PROBLEM: Reproduce all the lines below exactly and omit the images.

RECORDED INFORMATION:
• • • • •

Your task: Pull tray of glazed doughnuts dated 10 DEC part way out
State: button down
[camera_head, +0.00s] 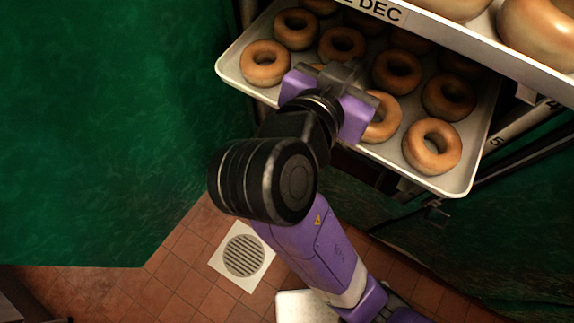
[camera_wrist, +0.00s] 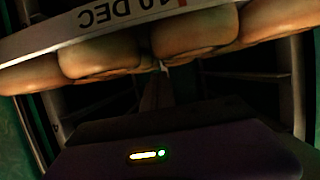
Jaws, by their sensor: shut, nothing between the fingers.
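A pale metal tray (camera_head: 250,88) of glazed ring doughnuts (camera_head: 432,146) sticks out of the rack, beyond the tray above it. Its front label is not visible in the head view. My gripper (camera_head: 345,74) is shut and empty, and shows over this tray's front part among the doughnuts; whether it touches the tray I cannot tell. In the wrist view, a label reading 10 DEC (camera_wrist: 110,14) shows upside down on a pale tray edge (camera_wrist: 45,42), with doughnuts (camera_wrist: 100,58) beside it. My fingertips are dark and unclear there.
An upper tray (camera_head: 480,45) with a label ending in "2 DEC" and large doughnuts (camera_head: 540,30) hangs over the back right. Rack rails (camera_head: 515,130) run at the right. A green wall (camera_head: 110,120) stands left. A tiled floor with a drain (camera_head: 243,256) lies below.

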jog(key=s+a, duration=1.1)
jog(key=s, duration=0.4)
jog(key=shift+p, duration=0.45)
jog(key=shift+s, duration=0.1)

• • • • •

TASK ANSWER:
Your task: Pull tray of glazed doughnuts dated 10 DEC part way out
State: button down
[camera_head, +0.00s] 
[camera_wrist, +0.00s] 
Jaws, by their sensor: shut, nothing between the fingers.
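A pale metal tray (camera_head: 250,88) of glazed ring doughnuts (camera_head: 432,146) sticks out of the rack, beyond the tray above it. Its front label is not visible in the head view. My gripper (camera_head: 345,74) is shut and empty, and shows over this tray's front part among the doughnuts; whether it touches the tray I cannot tell. In the wrist view, a label reading 10 DEC (camera_wrist: 110,14) shows upside down on a pale tray edge (camera_wrist: 45,42), with doughnuts (camera_wrist: 100,58) beside it. My fingertips are dark and unclear there.
An upper tray (camera_head: 480,45) with a label ending in "2 DEC" and large doughnuts (camera_head: 540,30) hangs over the back right. Rack rails (camera_head: 515,130) run at the right. A green wall (camera_head: 110,120) stands left. A tiled floor with a drain (camera_head: 243,256) lies below.

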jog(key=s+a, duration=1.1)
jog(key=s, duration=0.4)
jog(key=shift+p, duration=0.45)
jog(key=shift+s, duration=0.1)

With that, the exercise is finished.